Our Data Journey

Note: We are currently transitioning from Version 4 to Version 5 of WebDataStudio.com, so some of the information listed here is only relevant to Version 5. We wanted to list it out ahead of time because things are starting to move very fast.

One of the guiding philosophies we’ve had since we started WebDataStudio.com was that we always want to be radically transparent about how data is processed and stored. We comply with all relevant privacy laws and ensure that we always practice data minimization (only processing and saving data that’s essential, useful, and privacy-focused).

We’re going to go into extreme detail about what happens when you put our WebDataStudio.com script on your website and how it then protects your website visitors’ privacy.

So, let’s say you’ve just put the WebDataStudio.com Analytics script on your website or enabled one of our plugins within your CMS. The script is live and ready to collect privacy-focused website analytics. And then you (or any website visitor to your site) load your website in a browser. Here’s what happens from start to finish:

Step 1: Loading our cookie-free script

The WebDataStudio.com embed script (a javascript file) is loaded from our global content delivery network (CDN). This means that the file loads rapidly from a server sitting in a city closest to you. Typical load times are around 30 milliseconds.

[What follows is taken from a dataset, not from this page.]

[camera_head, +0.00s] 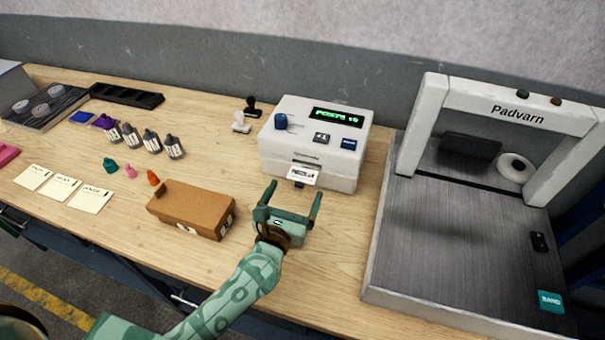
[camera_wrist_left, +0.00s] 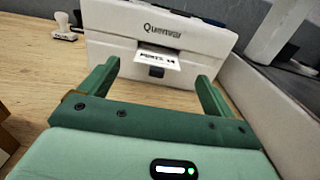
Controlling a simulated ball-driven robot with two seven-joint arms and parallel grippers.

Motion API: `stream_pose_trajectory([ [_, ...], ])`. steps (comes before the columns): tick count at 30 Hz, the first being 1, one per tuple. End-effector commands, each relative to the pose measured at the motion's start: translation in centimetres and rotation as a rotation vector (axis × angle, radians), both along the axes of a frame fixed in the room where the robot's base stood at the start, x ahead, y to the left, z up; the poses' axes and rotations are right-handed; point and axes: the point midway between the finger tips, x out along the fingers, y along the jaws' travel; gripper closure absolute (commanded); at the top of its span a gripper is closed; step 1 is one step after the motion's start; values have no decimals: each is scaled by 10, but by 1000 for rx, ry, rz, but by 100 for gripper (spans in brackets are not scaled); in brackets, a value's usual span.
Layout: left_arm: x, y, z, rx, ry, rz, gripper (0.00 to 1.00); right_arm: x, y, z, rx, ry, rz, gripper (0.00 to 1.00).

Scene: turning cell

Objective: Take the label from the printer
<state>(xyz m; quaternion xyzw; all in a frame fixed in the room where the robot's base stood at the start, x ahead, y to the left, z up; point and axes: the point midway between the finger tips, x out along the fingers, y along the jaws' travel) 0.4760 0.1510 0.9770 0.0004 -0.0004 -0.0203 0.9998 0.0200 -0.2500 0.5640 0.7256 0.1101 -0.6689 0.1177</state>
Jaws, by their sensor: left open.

Once the script is loaded, a pageview request is sent to our servers in the United States. This will contain details about the page you’re on and the website that referred you. The browser will also send our servers your IP Address and User-Agent (which contains details about the browser you’re using and device type). Our technology doesn’t use cookies, so you won’t need an annoying cookie consent banner taking up half of your page.

Step 2: Our firewall

When your pageview hits our server, we can see your IP Address, User-Agent and website you visited. We then extract your IP Address and place it in our access log.

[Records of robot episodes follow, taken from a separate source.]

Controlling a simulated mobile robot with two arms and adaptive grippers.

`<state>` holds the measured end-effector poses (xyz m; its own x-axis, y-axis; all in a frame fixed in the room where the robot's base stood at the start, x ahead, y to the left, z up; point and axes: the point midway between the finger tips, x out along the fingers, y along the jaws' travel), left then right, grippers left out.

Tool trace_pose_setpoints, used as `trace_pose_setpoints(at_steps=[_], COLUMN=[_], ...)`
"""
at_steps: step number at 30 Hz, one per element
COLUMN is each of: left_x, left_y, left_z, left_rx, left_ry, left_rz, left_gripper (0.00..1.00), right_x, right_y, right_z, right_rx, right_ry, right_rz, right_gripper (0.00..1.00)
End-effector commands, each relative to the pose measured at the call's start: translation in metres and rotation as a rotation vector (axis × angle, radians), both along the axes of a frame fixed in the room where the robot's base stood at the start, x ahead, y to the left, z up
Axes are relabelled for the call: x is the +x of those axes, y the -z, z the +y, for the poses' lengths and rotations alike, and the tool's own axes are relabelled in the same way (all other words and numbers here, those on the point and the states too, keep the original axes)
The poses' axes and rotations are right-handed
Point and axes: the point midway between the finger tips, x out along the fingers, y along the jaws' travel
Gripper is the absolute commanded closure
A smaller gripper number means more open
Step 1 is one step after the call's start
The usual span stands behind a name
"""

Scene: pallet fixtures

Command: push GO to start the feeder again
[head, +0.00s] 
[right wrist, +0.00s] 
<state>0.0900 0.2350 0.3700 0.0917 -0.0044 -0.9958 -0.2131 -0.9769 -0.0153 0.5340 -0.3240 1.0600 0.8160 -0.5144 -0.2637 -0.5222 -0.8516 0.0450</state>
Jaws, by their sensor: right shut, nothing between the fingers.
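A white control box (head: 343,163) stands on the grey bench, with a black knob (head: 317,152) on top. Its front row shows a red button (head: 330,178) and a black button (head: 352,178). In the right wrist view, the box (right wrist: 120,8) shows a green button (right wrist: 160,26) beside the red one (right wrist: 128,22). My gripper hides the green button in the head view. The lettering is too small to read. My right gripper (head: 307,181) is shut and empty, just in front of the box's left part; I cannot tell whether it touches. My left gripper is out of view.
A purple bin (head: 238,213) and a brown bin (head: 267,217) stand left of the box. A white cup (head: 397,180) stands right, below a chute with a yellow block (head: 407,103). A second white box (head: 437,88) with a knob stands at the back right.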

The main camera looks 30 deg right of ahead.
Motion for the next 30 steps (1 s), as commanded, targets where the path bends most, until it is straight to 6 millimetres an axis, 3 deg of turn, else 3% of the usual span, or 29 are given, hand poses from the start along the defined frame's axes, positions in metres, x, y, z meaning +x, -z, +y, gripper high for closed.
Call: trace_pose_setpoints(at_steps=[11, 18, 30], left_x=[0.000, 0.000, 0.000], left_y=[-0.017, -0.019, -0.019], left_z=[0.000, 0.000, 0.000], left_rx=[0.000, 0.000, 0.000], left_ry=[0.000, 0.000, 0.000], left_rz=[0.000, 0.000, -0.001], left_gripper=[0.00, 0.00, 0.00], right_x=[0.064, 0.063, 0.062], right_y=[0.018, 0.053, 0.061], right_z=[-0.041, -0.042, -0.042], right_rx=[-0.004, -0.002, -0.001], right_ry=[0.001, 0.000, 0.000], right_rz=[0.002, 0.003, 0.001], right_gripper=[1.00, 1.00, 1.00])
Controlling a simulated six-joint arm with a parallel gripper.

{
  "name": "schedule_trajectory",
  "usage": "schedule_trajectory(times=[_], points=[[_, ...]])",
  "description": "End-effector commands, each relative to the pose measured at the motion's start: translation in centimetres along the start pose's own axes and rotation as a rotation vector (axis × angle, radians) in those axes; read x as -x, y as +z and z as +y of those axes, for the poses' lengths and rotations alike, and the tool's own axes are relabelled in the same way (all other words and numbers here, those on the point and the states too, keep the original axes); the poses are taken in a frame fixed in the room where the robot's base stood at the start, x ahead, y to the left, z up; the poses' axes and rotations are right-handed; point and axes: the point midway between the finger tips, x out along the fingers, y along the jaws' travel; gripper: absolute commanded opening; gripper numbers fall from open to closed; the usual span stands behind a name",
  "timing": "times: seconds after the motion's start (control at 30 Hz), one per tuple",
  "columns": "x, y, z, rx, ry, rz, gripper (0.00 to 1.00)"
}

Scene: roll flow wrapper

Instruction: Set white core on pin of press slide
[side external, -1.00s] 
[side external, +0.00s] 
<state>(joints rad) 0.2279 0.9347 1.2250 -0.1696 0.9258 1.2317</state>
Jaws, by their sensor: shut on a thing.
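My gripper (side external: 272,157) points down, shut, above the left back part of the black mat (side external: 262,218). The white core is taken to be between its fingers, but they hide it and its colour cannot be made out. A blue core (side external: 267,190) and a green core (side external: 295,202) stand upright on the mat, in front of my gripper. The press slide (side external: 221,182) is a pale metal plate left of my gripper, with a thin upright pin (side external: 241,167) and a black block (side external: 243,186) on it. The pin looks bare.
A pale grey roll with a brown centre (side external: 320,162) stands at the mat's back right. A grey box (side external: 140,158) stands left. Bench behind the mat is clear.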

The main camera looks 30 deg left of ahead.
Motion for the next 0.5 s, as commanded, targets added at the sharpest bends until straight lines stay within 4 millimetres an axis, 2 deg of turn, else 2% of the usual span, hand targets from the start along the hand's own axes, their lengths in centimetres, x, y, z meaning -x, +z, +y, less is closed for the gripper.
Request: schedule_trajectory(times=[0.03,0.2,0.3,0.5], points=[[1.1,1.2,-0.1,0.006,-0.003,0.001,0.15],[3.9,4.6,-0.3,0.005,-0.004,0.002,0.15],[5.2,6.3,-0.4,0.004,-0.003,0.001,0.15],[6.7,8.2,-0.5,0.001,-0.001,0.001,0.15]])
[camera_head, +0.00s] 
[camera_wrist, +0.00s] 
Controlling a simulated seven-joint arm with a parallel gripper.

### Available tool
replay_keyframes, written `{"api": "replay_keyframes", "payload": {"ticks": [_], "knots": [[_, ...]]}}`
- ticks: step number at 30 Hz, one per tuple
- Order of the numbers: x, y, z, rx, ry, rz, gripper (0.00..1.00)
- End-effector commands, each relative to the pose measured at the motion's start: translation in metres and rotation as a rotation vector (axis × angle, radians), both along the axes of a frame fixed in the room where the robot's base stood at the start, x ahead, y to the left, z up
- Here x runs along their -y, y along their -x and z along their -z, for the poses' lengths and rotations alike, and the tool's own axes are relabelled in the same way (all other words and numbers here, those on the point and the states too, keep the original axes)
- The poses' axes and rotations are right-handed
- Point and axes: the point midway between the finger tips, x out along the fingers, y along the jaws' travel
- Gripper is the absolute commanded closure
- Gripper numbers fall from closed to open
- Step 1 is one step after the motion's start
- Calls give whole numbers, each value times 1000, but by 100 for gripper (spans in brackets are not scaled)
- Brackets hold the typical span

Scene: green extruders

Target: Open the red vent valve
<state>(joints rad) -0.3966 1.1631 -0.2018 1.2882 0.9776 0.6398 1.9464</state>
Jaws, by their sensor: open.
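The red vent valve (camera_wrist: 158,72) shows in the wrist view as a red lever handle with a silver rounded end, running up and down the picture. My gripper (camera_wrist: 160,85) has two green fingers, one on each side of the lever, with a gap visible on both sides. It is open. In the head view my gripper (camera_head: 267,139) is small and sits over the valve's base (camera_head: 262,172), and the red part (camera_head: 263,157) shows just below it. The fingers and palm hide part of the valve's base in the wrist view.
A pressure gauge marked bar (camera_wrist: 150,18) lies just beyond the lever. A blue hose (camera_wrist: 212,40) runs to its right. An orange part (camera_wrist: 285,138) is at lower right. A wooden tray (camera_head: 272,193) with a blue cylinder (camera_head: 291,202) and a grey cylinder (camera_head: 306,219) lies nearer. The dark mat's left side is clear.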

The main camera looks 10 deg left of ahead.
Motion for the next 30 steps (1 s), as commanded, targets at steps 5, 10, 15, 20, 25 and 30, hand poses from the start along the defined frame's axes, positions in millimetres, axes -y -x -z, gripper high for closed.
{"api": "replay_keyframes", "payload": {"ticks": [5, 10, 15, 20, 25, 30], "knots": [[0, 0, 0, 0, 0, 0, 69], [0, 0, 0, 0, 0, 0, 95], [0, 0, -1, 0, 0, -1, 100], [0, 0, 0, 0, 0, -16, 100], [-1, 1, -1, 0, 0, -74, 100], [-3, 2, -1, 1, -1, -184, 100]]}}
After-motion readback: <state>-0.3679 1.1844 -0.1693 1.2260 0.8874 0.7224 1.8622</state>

Note: In the past, we didn’t keep access logs, but after getting hit with violent DDoS attacks, we’ve had to pivot on that. Our access logs are automatically deleted after 24 hours. They contain no browsing activity – meaning we cannot tie a page view to an IP or User Agent (we do this for maximum privacy).

In addition to the access logs, we also keep track of how many requests each IP Address performs over the course of 5 minutes. Again, this is to help us prevent DDoS spam attacks.

Step 3: Our security checks

We keep counts of how many requests your IP Address makes to our system. Yes, we do this at the firewall level too, but we also have some application logic to protect ourselves. We do this to prevent spam attacks. The data we keep looks like this:

111.22.333.444 = 3 requests777.88.999.111 = 1 request

We keep these counts for varying periods of time, which we won’t publicly disclose for security reasons, but we practice data minimization on what we keep. At most, we keep your IP count for 24 hours after your first request, similar to our access log policy.

If we detect minor abuse from an IP Address, we will block the IP Address at the application level for a brief period of time.

If we detect more serious abuse at the application level, we will permanently block the IP Address at the firewall level. This will mean that the IP Address is kept permanently to protect our systems. At the time of writing, this has only happened once.

Step 4: Establishing if you’re a new visitor

Once you’re past our firewall, we need to establish uniques/visits to your website, and the way we do this is via a privacy-first unique visits method we invented back in 2019. Long story short, we keep SHA256 hashes (learn about hashes and salts here) that allow us to determine unique visitors over the course of 24 hours without creating any privacy risk.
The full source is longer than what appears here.